* **The task**
In the records below, find each line with the word "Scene" and copy it.

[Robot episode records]

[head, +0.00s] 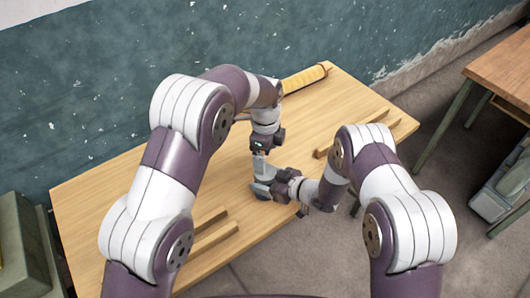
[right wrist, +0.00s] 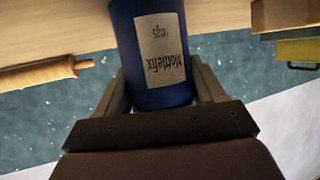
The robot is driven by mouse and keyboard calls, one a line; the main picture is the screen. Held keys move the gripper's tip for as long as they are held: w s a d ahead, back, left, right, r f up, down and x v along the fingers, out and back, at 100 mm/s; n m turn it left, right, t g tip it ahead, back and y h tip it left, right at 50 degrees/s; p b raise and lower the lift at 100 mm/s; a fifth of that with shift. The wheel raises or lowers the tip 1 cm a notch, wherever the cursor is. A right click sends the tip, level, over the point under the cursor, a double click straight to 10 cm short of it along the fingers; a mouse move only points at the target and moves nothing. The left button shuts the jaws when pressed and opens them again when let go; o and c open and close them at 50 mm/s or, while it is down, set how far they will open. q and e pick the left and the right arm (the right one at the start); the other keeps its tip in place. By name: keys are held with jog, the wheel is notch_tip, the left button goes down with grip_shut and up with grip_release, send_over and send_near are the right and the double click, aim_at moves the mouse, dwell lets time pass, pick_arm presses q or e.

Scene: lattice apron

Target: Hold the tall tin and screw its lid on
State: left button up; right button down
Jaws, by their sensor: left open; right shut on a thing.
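The tall tin is blue with a pale printed label. It fills the upper middle of the right wrist view (right wrist: 152,45), where the label reads upside down. My right gripper (right wrist: 160,88) is shut on the tin, with a finger on each side. In the head view the tin (head: 262,189) is mostly hidden by my grippers, low over the table near its middle. My left gripper (head: 260,166) is open and points down directly above the tin. I cannot make out the lid in either view.
The wooden table (head: 110,195) carries a rolling pin (head: 304,78) at the back, wooden strips (head: 212,236) at front left and more strips (head: 368,137) at right. A green wall stands behind. Another table (head: 505,65) is at far right. The table's left half is largely clear.

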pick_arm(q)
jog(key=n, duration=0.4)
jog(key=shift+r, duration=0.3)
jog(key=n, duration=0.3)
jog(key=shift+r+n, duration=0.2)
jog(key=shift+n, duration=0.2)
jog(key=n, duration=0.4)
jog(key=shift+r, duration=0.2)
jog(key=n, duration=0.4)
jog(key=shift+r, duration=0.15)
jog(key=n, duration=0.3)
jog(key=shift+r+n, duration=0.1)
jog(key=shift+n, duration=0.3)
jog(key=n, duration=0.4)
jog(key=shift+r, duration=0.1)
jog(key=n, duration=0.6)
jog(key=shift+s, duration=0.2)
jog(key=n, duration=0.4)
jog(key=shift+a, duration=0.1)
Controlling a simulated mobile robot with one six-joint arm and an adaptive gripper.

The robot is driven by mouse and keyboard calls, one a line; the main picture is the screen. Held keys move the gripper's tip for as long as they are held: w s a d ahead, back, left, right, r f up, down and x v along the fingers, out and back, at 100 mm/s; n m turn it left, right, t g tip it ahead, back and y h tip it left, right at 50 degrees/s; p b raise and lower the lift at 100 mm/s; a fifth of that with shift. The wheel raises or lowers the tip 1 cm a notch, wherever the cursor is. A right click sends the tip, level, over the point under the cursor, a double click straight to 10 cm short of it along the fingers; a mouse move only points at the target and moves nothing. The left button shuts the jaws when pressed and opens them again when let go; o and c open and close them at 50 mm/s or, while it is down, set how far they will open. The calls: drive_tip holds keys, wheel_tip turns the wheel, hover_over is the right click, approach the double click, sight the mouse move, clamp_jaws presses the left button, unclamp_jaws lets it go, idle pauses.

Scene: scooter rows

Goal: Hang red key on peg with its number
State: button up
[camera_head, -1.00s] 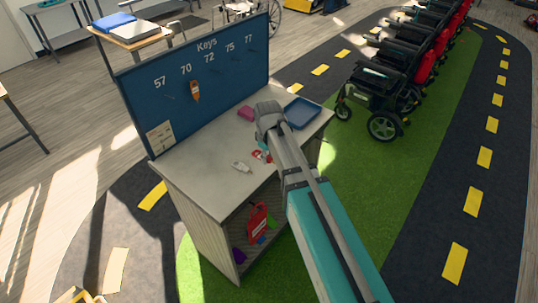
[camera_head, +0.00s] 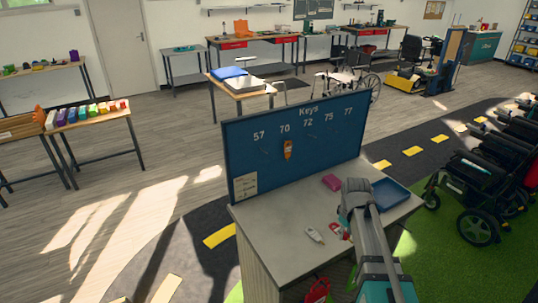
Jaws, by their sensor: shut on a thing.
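The red key (camera_head: 336,229) shows as a small red and white piece at the left side of my arm, low over the counter. My gripper (camera_head: 347,233) is shut on it; my own arm hides most of the jaws and part of the key, and its number cannot be read. The blue "Keys" board (camera_head: 245,178) stands upright along the back of the counter, with the numbers 57, 70, 72, 75 and 77 over its pegs. An orange key tag (camera_head: 288,149) hangs under 70. The other pegs look bare, though they are small.
On the grey counter (camera_head: 284,229) lie a white tagged item (camera_head: 314,235), a pink block (camera_head: 332,182) and a blue tray (camera_head: 389,196). A note (camera_head: 244,185) is on the board's lower left. Wheelchairs or scooters (camera_head: 480,195) stand at right; a red item (camera_head: 317,290) shows below the counter.

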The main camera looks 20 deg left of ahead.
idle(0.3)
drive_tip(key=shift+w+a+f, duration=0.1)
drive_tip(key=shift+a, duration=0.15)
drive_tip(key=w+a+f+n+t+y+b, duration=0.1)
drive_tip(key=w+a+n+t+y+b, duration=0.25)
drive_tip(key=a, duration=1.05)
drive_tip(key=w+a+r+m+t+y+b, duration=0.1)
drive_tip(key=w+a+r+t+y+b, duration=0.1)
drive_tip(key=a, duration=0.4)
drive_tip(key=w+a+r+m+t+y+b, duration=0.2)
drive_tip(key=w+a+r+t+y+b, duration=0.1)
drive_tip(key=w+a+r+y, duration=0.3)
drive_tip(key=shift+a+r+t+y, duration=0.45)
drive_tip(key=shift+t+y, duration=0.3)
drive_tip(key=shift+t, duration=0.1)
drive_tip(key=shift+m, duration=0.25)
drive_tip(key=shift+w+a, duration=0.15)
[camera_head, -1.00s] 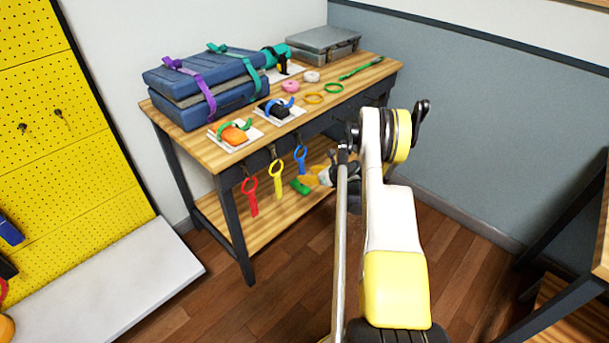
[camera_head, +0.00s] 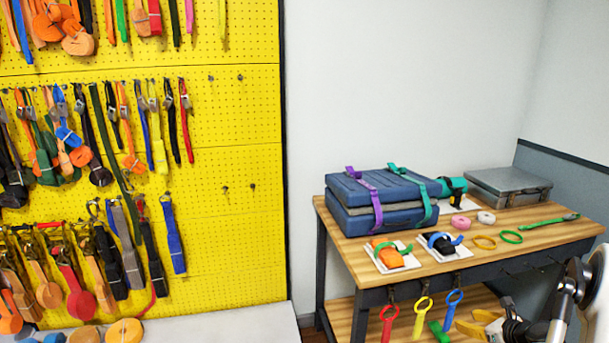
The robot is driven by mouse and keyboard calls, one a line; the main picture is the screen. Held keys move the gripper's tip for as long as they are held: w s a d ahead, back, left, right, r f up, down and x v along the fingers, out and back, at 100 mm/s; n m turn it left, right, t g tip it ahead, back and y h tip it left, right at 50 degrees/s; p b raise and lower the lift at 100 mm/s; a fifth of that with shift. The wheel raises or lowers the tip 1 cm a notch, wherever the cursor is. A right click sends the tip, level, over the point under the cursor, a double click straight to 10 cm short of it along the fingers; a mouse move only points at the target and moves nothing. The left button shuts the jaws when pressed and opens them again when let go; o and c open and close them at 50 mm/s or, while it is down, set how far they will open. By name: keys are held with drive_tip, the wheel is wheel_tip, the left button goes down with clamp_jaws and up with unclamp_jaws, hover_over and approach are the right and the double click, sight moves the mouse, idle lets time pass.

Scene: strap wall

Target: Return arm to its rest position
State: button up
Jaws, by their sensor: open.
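My arm (camera_head: 598,295) shows only in part at the lower right edge of the head view, as a white link and a dark and silver joint. My gripper (camera_head: 512,328) is a small dark shape low in front of the table, partly cut off by the bottom edge. It is open, and I see nothing held in it. A yellow item (camera_head: 487,318) shows just left of it; I cannot tell whether they touch.
A wooden table (camera_head: 470,262) bears blue strapped cases (camera_head: 385,200), a grey case (camera_head: 510,186) and small straps. Red (camera_head: 387,322), yellow (camera_head: 420,318) and blue (camera_head: 452,308) loops hang at its front. A yellow pegboard (camera_head: 225,230) with many straps stands left, above a pale ledge (camera_head: 240,327).

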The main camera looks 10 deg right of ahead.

* **The completed task**
Scene: lattice apron
Scene: scooter rows
Scene: strap wall

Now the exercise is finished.